Belgique

« Vous n’aurez pas ma haine »: le père d’une victime s’adresse aux accusés du procès des attentats de Bruxelles

”Je ne peux qu’exprimer ma colère à l’égard des responsables et des politiciens qui ont incité au retour d’un certain Oussama Atar et qui sont toujours en place”, a dit jeudi Eric Bastin qui, se demande toujours “comment il est possible d’être aussi bête” pour l’avoir laissé rentrer en Belgique. Et de parler, sans citer de nom, de responsables socialistes et écologistes.
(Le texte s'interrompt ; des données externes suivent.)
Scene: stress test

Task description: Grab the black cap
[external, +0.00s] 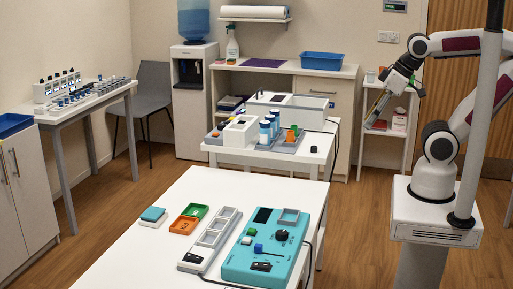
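A small black object that looks like the black cap (313,148) sits near the right edge of the white middle table (318,160), apart from the devices there. It is too small to see in detail. My gripper (376,112) is raised to the right of that table, in front of the small white shelf, and points down and to the left. It is well apart from the black object. The fingers are small and blend with the things behind them, so I cannot tell whether they are open or hold anything.
A teal device (265,250) and grey holder (209,240) stand on the front table. A cable hangs beside the middle table. Open floor lies between tables and arm.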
Oussama Atar, qui avait été incarcéré en Irak après avoir rejoint les rangs d’Al-Qaïda en 2004, a été rapatrié en Belgique en 2012 après une forte mobilisation, soutenue par des politiques. Il était convenu qu’il devait faire l’objet d’une surveillance et qu’il ne pourrait quitter la Belgique. Après avoir radicalisé ses cousins Ibrahim et Khalid El Bakraoui lors de visites en prison, il a obtenu un passeport et a rejoint l’État islamique en 2014. Il est considéré comme le commanditaire, au départ de la Syrie, des attentats de Paris et Bruxelles. Présumé mort, il est jugé par défaut à Bruxelles.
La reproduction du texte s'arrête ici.